How to Recognise a Witch...

...according to a Norwegian grandmama / retired witchophile


1) a REAL WITCH is certain always to be wearing gloves when you meet her even in the summer, even in the house and only take them off when they go to bed. This is because she doesn't have fingernails; she has thin curvy claws like a cat and she wears the gloves to hide them.


2) a REAL WITCH is always bald as a boiled egg and wears a first-class wig made from ordinary hair to hide her baldness. Look out for wig rash.


3) a REAL WITCH  has the most amazing powers of smell and have slightly larger nose-holes than ordinary people. The rim of each nose is pink and curvy, like the rim of a certain kind of seashell. The cleaner you happen to be, the more smelly you are to a witch. An absolutely clean child gives off the most ghastly stench to a witch. The dirtier you are, the less you smell. Grown-ups don't give out stink waves, only children do that.


4) a REAL WITCH's eyes are different from ordinary people. Their pupils will keep changing colour; you will see fire and you will see ice dancing right in the centre.


5) a REAL WITCH never has toes on their feet; the feet have square ends and witches hide their ugly feet by wearing small pointed shoes.


6) a REAL WITCH has blue spit; blue as a bilberry.
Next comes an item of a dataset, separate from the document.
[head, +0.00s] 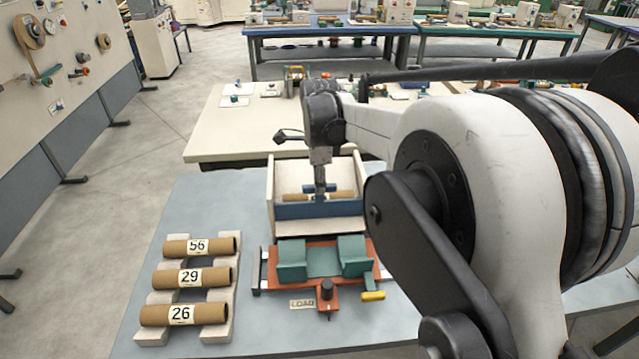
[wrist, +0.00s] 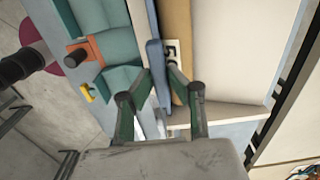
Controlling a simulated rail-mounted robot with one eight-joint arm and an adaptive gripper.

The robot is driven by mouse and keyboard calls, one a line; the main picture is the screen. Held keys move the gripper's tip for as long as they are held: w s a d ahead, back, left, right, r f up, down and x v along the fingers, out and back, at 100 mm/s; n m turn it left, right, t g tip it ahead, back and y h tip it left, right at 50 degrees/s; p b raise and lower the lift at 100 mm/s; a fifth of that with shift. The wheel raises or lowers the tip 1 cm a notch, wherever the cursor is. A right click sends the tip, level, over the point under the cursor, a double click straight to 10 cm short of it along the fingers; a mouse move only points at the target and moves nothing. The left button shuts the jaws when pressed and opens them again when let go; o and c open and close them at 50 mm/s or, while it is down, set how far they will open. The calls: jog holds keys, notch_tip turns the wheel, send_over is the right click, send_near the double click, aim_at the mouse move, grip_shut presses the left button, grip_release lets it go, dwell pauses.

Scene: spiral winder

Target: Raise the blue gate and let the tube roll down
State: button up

If you looked very carefully, you would probably see a slight blueish tinge her teeth.


If she has all these things, run like mad!


* Information derived from The Witches written by Roald Dahl *



Giant Country

How human beans taste according to the Big Friendly Giant aka the Royal Dream Blower:

~ Turks from Turkey taste of turkey

~ Greeks from Greece taste greasy

~ Human beans from Panama taste of hats

~ Human beans from Wales taste of fish

~ Human beans from Jersey taste of cardigans

~ Danes from Denmark taste of Labrador

~ People of Labrador taste of Great Danes

~ Human beans in Wellington taste of boots

~ The English taste of crodscollop 

~ An Eskimo is like a lovely ice-cream lolly 

~ A Hottentot warms up a cold giant

~ Human beans from Chile are very chilly

~ English school children taste of inky books

~ Swedes from Sweden taste of sweet and sour



The Other Nine Giants
  1. Bloodbottler
  2. Fleshlumpeater
  3. Manhugger
  4. Bonecruncher
  5. Childchewer
  6. Meatdripper
  7. Gizzardgulper
  8. Maidmasher
  9. Butcher Boy


* Information derived from The BFG written by Roald Dahl *


Hilarious End of Term School Reports...

 ...for the stinking revolting off-spring of doting parents:

"Your son Maximillian is a total wash-out. I hope you have a family business you can push him into when he leaves school because he sure as heck won't get a job anywhere else"

"It is a curious truth that grasshoppers have their hearing-organs in the sides of the abdomen. Your daughter, Vanessa, judging by what she's learnt this term, has no hearing-organs at all."

"The periodical cicada spends six years as a grub underground, and not more than six days as a free creature of sunlight and air. Your son Wilfred has spent six years as a grub in this school and we are still waiting for him to emerge from the chrysalis."

"Fiona has the same glacial beauty as an iceberg, but unlike the iceberg she has absolutely nothing below the surface."